The effects of the massive AWS outage reached the sports world on Monday.
Ticketmaster was dealing with ticket management issues as a result of the outage, according to messages shared by several sports teams hosting games on Monday, including the Toronto Blue Jays and Seattle Seahawks.
The Blue Jays, facing off against the Seattle Mariners in a Game 7 MLB playoff bout at Rogers Centre in Toronto, posted a statement earlier Monday about the outage and advised fans to “hold off on managing your tickets as we work through this.”
A few hours later, the team said ticket management was returning to normal.
The Seahawks, which are hosting the Houston Texans for Monday Night Football in Seattle, issued a statement about the outage “that may impact access to Ticketmaster, Seahawks Account Manager, and the Seahawks Mobile App.”
The Detroit Lions, hosting their own Monday Night Football game, also had ticketing impacted.

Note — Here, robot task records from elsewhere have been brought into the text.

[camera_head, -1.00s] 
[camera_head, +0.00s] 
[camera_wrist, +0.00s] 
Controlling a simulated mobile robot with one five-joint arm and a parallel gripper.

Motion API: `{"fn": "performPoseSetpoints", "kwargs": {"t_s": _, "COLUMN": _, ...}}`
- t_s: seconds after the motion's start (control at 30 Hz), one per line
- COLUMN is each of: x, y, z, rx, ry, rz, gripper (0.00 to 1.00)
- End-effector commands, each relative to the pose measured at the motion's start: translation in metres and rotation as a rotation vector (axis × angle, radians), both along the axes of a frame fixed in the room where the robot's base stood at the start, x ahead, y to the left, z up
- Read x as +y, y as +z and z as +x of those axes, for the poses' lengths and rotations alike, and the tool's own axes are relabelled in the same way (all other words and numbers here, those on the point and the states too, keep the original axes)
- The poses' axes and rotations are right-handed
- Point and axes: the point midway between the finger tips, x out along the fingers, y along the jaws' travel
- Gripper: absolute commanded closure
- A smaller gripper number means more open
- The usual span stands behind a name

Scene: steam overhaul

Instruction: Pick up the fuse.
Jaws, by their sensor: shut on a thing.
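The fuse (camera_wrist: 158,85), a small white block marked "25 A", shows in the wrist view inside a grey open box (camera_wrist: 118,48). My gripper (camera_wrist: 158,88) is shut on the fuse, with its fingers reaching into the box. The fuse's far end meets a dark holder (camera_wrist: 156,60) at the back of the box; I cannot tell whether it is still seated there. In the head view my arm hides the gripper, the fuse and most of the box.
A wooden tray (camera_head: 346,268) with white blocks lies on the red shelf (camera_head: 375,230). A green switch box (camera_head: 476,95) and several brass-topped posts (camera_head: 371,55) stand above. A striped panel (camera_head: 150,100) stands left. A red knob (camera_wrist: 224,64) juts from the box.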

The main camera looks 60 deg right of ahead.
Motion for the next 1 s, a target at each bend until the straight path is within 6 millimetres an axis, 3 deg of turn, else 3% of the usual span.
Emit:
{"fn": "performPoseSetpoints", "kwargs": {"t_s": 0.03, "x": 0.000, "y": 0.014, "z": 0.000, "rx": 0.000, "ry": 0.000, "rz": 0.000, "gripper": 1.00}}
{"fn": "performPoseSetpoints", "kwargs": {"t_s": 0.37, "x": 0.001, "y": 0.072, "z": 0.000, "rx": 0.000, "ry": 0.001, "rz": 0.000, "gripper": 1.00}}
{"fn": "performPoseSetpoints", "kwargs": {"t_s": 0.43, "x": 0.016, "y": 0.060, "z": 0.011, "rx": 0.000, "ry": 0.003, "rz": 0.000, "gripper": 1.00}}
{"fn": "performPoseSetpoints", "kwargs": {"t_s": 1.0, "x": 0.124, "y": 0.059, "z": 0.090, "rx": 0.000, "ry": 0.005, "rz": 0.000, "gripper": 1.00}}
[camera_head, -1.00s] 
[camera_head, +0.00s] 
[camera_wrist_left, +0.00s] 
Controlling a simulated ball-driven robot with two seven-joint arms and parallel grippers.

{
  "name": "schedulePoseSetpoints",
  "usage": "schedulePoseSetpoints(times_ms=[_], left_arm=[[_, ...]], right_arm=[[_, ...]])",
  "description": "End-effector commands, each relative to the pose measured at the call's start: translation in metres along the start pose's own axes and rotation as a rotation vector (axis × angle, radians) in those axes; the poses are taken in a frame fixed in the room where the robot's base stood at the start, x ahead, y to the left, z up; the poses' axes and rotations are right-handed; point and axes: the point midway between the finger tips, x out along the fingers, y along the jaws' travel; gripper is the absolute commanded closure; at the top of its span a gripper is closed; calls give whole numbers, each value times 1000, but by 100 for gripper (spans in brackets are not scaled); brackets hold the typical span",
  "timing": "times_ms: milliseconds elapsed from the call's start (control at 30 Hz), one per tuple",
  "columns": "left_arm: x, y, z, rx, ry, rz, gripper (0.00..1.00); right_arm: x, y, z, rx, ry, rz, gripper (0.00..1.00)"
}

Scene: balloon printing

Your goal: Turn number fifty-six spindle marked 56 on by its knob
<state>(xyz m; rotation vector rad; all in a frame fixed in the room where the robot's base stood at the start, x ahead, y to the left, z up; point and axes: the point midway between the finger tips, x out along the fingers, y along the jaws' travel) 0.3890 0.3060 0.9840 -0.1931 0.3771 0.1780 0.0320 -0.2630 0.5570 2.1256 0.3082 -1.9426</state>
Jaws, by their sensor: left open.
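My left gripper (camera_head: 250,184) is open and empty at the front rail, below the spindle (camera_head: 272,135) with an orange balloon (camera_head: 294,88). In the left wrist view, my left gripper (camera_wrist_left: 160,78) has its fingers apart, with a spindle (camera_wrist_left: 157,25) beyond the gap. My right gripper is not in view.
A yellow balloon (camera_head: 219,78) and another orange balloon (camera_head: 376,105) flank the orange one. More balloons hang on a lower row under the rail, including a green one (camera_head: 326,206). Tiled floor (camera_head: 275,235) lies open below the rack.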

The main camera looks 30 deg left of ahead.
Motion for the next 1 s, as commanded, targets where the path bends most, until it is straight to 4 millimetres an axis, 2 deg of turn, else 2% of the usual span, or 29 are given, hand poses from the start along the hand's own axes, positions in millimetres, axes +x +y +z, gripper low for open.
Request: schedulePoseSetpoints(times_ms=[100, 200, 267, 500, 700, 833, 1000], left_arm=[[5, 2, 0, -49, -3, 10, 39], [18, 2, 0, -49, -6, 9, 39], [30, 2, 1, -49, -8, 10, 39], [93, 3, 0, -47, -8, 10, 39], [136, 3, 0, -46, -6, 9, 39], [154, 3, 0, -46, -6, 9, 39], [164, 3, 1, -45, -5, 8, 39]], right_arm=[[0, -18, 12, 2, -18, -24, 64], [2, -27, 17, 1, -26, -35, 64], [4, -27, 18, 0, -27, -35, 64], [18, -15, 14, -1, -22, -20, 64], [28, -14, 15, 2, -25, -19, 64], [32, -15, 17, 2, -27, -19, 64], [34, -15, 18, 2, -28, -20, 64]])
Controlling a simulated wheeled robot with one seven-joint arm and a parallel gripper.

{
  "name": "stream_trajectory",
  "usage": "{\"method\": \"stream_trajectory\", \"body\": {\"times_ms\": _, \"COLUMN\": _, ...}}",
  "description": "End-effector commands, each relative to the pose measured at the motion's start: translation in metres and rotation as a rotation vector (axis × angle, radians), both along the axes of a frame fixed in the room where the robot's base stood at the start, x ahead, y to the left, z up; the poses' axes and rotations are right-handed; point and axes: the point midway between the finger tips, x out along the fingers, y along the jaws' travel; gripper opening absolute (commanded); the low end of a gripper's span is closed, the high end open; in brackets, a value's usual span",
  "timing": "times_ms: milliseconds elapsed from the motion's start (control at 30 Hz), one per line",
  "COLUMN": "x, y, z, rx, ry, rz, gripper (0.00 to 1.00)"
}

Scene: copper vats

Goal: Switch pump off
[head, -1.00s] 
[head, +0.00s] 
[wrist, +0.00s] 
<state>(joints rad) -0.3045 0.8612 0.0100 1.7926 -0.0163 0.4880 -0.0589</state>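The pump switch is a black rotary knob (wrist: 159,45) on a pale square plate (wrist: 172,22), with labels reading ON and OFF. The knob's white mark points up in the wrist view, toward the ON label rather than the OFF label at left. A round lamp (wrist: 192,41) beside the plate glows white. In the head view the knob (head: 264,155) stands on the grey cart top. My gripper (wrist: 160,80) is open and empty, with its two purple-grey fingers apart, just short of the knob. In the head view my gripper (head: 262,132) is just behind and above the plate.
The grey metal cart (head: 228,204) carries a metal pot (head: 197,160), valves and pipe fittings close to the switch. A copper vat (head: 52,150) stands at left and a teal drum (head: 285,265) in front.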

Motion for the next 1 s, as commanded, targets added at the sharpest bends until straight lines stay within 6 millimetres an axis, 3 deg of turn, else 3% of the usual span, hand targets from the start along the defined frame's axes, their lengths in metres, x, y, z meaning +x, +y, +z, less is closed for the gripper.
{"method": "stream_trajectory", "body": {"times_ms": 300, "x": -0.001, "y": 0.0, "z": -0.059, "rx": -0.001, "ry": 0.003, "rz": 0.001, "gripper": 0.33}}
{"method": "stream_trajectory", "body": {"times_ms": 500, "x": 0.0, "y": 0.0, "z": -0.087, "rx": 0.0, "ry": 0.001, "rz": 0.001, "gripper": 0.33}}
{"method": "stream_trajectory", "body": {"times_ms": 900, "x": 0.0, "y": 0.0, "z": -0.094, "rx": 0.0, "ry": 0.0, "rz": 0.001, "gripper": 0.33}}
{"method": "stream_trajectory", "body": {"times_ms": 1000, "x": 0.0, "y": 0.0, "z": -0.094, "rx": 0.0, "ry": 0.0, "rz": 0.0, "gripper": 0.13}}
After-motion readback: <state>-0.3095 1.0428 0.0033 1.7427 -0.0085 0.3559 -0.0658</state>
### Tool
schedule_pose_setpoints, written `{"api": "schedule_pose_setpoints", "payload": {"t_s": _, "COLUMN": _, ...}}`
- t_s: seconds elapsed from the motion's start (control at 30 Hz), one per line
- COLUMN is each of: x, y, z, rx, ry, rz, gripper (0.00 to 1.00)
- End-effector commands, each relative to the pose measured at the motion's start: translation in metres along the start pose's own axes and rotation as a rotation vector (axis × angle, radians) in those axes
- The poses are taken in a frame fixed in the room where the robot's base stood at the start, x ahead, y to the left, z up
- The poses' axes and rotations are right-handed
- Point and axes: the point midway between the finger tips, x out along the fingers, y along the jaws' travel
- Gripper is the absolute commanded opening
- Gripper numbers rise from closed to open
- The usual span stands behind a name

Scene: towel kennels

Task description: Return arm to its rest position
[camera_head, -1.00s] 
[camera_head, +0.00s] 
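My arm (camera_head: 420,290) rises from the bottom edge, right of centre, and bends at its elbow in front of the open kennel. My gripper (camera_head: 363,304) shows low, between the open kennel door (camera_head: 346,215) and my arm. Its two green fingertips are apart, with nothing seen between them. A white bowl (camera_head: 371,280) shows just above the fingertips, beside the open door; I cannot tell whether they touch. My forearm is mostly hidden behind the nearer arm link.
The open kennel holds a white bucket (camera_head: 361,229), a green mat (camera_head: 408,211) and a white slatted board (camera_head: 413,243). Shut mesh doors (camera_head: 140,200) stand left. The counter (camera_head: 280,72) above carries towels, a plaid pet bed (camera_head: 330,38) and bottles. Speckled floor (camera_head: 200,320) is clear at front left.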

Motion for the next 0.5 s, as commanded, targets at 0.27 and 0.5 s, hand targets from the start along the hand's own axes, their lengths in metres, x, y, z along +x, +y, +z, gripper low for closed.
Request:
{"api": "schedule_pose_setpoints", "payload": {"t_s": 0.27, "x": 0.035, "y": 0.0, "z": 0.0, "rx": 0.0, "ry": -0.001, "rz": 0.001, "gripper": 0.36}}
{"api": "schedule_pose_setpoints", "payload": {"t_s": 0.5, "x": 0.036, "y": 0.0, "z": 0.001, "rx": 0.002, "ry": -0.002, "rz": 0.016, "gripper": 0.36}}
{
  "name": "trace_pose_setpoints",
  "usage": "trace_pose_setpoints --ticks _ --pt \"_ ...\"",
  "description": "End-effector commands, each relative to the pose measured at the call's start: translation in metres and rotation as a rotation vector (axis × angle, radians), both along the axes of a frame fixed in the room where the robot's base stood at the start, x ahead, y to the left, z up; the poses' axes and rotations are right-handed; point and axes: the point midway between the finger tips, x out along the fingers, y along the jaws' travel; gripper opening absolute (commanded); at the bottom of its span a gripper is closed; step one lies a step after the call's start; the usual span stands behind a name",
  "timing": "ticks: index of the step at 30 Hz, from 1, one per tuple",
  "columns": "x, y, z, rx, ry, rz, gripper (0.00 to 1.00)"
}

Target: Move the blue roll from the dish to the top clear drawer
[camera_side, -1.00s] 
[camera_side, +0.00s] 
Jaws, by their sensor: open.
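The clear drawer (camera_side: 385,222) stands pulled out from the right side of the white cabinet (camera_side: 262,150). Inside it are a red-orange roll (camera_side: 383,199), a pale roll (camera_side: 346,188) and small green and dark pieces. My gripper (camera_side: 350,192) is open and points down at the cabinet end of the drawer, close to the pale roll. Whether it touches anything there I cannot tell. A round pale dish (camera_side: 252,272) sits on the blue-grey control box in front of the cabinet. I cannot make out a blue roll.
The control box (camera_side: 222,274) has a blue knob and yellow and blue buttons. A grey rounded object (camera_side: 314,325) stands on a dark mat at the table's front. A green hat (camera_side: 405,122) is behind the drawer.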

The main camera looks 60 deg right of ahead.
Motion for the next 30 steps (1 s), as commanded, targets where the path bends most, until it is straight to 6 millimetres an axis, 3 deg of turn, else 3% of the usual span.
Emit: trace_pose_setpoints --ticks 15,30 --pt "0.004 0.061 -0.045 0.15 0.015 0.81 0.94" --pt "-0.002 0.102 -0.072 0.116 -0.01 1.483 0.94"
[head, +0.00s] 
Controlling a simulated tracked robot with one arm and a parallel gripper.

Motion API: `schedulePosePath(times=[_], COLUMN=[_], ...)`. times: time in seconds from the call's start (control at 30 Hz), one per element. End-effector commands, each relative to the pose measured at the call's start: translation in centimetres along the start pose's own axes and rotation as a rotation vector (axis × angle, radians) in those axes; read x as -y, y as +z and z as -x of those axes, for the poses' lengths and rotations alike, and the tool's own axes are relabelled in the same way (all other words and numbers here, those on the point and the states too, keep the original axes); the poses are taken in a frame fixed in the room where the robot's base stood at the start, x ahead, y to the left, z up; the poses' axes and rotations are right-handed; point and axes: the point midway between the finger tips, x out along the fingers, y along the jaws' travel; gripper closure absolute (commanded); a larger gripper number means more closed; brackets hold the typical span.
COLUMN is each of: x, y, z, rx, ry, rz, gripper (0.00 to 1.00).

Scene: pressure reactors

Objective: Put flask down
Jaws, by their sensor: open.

The outage effects went beyond just ticketing. The Premier League said its VAR tech system, used to determine offside calls in soccer, would not be available for Monday’s match between West Ham and Brentford.
Amazon’s outage began shortly after midnight Pacific in Amazon’s Northern Virginia (US-EAST-1) region, which is AWS’s oldest and largest cloud region, a popular nerve center for online services.
In an initial update, AWS said the outage was related to a DNS resolution issue with its DynamoDB product, meaning the internet’s phone book failed to find the correct address for a database service used by thousands of apps to store and find data.
Amazon later said the root cause of the outage was an “underlying internal subsystem responsible for monitoring the health of our network load balancers.”
By 3 p.m. PT, the company all AWS services had returned to normal operations.
Major sites and services including Facebook, Snapchat, Coinbase and Amazon itself were impacted — reviving concerns about the internet’s heavy reliance on the cloud giant.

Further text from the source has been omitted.